If a fundamental overhaul of this system remains out of reach, this Intersessional must, at minimum, deliver on three long-standing expectations.
- Confidence requires honesty
After a long series of failed reform cycles, we must, unfortunately, acknowledge that the KP is unlikely to undergo the meaningful change civil society has long called for. The definition of conflict diamonds remains outdated, failing to address contemporary forms of violence tied to diamond extraction and trade.
It is therefore essential to be clear about what the KP is: a mechanism that once contributed to curbing rebel financing, and that still provides a forum for dialogue, a basic structure for the diamond trade, and a framework to identify illicit flows – despite persistent and well-documented loopholes. Clear-eyed and honest communication about the KP’s limitations is essential to avoid misleading consumers or further eroding trust.
- Compliance requires delivery
If the KP is to retain any role in responsible diamond governance, it must meet the most basic expectations anyone would have of a scheme that claims to ensure a conflict-free and responsible diamond trade.
KP Participants should go beyond avoiding embargoes or meeting the KP’s very minimal requirements. They must deliver on the commitments outlined in Frame 7, the KP Declaration on Responsible Diamond Sourcing, adopted in 2021. These commitments cannot remain just words on paper. They must be integrated into the KP’s peer review and reporting mechanisms for KP participants to actually live up to them.
Compliance should also be considered as a continuous process. A progressive but transparent approach should be adopted in the fight against illicit flows; one that acknowledges problems and drives gradual improvement, rather than ignoring them.
- Credibility requires transparency
For three consecutive years, the KP has failed to adopt a Plenary communiqué – a basic element of public accountability on the proceedings of the KP. To avoid this from happening again during the Plenary in November, work must start now.
Transparency must also go further: peer review and annual reports of KP Participants should be made publicly available.
Credibility cannot be built on empty promises. Convincing brands and consumers of the credibility of KP certificates requires concrete and meaningful actions.
The KP can prove its relevance by ensuring that diamonds deliver real benefits to communities. In many places, natural diamonds’ integrity still needs to be built before it can be advertised. Natural diamonds do provide employment and livelihoods for thousands of people as well as revenues for States in producing countries. Yet, significant gaps remain in protecting human rights, environmental standards and equitable economic benefits. If the KP wants to support the benefits it attributes to diamonds, it should actively promote:
- Transparency on diamond revenues and their distribution.
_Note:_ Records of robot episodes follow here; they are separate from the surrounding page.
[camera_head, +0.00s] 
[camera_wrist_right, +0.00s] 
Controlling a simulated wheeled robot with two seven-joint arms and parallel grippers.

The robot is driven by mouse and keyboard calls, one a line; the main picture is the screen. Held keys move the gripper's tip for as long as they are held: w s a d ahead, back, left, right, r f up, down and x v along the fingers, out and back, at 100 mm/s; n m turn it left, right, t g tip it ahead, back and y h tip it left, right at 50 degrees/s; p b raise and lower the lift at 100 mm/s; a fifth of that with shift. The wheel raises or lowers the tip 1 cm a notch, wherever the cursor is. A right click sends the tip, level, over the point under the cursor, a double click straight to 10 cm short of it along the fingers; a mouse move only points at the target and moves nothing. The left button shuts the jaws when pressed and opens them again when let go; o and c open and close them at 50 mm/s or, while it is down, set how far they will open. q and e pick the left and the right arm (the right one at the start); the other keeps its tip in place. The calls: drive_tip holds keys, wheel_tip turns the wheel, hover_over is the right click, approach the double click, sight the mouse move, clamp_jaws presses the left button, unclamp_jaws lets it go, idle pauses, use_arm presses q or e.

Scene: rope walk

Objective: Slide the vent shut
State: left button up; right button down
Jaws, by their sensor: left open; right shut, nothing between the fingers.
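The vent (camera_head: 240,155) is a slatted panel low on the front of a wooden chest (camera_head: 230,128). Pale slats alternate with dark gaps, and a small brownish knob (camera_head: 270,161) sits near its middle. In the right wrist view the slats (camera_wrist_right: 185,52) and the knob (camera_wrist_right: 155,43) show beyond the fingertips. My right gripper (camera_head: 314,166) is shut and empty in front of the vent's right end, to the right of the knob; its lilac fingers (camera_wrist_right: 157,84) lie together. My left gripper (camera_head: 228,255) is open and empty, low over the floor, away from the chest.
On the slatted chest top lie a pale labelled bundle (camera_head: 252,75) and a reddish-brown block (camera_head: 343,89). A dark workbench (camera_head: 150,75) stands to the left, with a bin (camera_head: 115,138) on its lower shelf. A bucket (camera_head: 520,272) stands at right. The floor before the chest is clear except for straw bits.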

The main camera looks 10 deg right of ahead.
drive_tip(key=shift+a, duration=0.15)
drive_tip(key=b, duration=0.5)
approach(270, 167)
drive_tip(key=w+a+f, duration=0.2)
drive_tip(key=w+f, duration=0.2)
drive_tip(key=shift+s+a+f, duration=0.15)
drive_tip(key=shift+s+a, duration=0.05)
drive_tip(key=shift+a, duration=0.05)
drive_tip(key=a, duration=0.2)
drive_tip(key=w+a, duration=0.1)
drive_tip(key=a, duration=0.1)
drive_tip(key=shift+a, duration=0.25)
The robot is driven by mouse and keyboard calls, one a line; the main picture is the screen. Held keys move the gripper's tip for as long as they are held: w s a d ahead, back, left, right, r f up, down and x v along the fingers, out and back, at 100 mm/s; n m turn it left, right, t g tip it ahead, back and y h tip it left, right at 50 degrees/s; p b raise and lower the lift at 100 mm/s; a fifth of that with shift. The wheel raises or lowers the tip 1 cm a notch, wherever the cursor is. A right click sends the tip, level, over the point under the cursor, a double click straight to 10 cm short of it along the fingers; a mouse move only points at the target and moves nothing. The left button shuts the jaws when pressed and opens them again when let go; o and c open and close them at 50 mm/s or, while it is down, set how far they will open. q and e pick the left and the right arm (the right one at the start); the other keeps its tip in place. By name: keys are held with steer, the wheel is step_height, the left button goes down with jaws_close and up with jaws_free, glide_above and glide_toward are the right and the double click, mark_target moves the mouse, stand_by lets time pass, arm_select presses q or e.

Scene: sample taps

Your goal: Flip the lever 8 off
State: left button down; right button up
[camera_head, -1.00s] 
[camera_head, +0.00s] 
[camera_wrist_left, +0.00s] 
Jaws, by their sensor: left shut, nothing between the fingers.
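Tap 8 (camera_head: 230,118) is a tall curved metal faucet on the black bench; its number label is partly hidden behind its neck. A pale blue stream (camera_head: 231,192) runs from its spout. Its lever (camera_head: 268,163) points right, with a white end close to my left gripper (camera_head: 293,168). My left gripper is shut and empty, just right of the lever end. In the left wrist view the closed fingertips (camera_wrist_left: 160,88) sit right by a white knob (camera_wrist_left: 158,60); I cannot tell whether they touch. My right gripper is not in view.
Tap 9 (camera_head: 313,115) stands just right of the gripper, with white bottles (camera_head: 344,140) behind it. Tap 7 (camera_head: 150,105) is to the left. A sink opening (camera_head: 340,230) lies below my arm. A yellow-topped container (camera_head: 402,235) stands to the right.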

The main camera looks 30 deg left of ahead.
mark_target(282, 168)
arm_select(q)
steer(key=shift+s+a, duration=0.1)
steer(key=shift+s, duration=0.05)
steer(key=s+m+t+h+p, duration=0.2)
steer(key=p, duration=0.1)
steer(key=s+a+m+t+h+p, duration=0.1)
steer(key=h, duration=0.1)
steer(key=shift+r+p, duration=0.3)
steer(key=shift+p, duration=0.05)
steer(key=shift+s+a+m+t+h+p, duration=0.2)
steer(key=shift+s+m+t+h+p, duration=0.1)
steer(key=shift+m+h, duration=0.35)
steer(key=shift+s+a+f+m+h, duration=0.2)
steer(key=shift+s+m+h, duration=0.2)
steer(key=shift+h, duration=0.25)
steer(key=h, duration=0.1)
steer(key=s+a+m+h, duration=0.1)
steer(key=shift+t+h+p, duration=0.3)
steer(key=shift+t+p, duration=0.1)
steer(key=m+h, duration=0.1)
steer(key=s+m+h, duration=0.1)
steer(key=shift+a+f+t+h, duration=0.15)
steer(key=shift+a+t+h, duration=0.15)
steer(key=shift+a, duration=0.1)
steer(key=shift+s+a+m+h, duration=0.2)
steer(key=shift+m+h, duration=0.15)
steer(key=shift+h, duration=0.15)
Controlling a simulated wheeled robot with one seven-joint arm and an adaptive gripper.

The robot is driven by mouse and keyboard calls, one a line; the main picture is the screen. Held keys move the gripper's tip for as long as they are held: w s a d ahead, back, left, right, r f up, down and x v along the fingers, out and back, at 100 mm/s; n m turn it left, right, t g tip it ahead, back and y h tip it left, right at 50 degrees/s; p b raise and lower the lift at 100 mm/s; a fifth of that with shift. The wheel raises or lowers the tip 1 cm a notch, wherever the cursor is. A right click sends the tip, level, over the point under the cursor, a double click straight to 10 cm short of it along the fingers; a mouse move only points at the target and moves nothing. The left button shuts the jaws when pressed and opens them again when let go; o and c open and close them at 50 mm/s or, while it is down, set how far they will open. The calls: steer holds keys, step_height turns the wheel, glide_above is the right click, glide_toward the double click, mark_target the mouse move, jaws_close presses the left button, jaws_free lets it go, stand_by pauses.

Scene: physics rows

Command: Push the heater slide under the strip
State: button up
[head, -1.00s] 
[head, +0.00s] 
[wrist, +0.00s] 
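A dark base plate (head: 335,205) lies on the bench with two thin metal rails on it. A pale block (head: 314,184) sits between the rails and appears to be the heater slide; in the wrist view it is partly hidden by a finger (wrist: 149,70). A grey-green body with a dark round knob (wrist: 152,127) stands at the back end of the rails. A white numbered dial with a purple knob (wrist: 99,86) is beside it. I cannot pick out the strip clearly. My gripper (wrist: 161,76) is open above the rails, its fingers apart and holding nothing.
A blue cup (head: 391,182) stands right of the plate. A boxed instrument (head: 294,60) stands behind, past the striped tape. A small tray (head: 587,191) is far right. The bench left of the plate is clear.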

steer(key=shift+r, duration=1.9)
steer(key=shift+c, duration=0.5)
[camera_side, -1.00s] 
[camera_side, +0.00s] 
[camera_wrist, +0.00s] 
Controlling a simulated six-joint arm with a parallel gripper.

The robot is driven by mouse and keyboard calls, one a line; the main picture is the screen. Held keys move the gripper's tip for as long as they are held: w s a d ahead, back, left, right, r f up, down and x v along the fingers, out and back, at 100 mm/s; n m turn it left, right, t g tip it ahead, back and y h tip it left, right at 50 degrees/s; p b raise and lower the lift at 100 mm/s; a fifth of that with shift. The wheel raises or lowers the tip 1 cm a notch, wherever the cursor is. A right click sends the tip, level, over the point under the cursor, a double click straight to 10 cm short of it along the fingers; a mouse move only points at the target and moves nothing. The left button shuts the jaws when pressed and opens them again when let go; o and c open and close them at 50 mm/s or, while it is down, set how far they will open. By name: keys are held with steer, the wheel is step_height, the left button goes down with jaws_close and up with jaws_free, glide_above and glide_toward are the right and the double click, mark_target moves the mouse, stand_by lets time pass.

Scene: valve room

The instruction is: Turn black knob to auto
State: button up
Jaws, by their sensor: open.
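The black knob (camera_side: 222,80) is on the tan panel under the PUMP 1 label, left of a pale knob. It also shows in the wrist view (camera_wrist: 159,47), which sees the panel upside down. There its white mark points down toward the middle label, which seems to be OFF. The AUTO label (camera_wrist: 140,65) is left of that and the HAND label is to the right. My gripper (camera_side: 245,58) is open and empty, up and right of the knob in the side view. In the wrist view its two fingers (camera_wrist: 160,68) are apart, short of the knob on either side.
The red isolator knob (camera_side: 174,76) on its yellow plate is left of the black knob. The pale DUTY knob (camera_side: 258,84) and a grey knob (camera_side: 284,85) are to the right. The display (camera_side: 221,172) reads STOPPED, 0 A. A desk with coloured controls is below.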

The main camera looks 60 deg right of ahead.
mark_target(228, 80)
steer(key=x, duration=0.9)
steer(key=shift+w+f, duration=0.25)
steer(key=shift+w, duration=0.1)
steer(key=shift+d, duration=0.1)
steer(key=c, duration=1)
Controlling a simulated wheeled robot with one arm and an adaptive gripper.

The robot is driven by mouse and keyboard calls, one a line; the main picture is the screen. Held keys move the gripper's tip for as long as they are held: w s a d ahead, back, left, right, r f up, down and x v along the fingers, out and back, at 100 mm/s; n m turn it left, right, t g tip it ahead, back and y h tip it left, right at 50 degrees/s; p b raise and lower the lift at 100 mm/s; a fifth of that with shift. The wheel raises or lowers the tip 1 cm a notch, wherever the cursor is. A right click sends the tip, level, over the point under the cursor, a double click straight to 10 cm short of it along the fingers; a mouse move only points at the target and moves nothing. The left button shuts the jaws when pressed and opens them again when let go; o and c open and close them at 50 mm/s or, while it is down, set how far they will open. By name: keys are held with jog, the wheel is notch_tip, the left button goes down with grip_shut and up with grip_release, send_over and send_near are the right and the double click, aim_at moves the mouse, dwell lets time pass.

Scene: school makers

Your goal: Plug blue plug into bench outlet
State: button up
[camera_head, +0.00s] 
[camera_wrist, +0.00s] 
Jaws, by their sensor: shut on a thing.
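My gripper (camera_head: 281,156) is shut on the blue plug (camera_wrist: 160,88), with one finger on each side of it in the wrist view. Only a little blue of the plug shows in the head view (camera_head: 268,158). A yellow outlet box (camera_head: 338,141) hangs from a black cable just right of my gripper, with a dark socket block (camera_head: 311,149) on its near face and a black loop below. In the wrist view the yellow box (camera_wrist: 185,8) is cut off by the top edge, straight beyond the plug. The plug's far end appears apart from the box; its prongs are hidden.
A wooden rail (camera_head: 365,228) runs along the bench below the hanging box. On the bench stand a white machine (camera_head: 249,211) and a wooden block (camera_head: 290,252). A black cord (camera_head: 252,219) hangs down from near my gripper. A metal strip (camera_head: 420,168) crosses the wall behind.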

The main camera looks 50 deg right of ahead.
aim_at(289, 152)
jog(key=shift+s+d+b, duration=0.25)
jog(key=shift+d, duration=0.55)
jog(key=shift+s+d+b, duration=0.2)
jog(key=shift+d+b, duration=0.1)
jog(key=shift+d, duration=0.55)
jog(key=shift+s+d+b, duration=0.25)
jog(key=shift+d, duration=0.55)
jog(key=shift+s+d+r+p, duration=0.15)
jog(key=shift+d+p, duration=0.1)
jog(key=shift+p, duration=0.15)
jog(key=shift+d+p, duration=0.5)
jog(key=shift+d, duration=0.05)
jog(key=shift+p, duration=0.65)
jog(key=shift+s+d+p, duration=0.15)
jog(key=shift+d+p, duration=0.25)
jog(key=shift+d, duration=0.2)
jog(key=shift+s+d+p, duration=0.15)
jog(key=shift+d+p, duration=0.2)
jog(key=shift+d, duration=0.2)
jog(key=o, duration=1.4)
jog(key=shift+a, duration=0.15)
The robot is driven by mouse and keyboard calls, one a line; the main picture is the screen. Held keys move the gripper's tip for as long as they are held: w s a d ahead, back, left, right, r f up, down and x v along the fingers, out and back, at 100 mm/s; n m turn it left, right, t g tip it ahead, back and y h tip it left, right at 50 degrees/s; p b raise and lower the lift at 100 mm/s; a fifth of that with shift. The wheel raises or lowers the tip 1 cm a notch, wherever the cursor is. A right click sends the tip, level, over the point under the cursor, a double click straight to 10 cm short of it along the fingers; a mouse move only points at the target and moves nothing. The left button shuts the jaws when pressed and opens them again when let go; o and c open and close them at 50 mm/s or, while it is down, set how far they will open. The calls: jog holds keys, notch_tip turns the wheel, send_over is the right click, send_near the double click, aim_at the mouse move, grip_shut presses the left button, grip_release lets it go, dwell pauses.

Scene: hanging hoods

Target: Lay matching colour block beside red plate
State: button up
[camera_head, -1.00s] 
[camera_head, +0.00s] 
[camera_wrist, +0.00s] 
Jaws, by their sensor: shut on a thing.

- Community participation in decisions on how those revenues are used.
- Value addition in producer countries, ensuring that local economies capture greater benefits.
Securing legitimacy: Higher standards and effective implementation
With these fundamentals in place, the KP can begin to move beyond the stalemate that has paralysed the system for years, and refocus on protecting people rather than defending its own reputation.
To safeguard its legitimacy in doing so, the KP should:
- Invest in the professionalisation of the process: The establishment of a Secretariat was a positive and much needed step that should be sustained and further developed.
- Revive efforts to support the Artisanal and Small-Scale (ASM) sector, including through re-engagement with and implementation of the commitments outlined in the KP Washington and Moscow Declarations – two declarations that respectively aimed to improve internal controls over alluvial diamond production and integrate the development of ASM within the KP implementation.
- Promote higher standards in mining, including a move beyond self-reporting for large-scale mines by promoting credible, independent audits to drive continuous improvement in addressing social, environmental, and human rights impacts.
Securing real improvements on the ground, while remaining transparent about ongoing challenges, is critical for the KP to be relevant again.
Traceability: Beyond buzzwords
Finally, traceability is increasingly presented as a solution to the KP’s reputational challenges. Civil society stresses that:
- It is not a quick fix. Digitizing KP certificates does not equate to traceability.
- Traceability can only be a tool to conduct due diligence, not an end in itself.
- The question of cost remains unresolved, with a risk of shifting the burden upstream while benefits accrue downstream.
- Solutions must be co-designed with all stakeholders, including the most vulnerable ones, particularly to avoid excluding the ASM sector.
Traceability must be paired with accountability and ensure that communities benefit from the investments in more transparent supply chains.
Promoting natural diamonds should mean safeguarding livelihoods and maximizing development outcomes in producing countries – not just referencing communities in marketing narratives. Let’s take the steps needed to ensure diamond-affected communities truly benefit. We have to take it where it begins. Real credibility starts in the communities.
This week, we expect progress on these basic expectations regarding transparency and responsible sourcing standards. Let’s work toward a more relevant, accountable, and credible Kimberley Process that could rebuild legitimate trust in natural diamonds.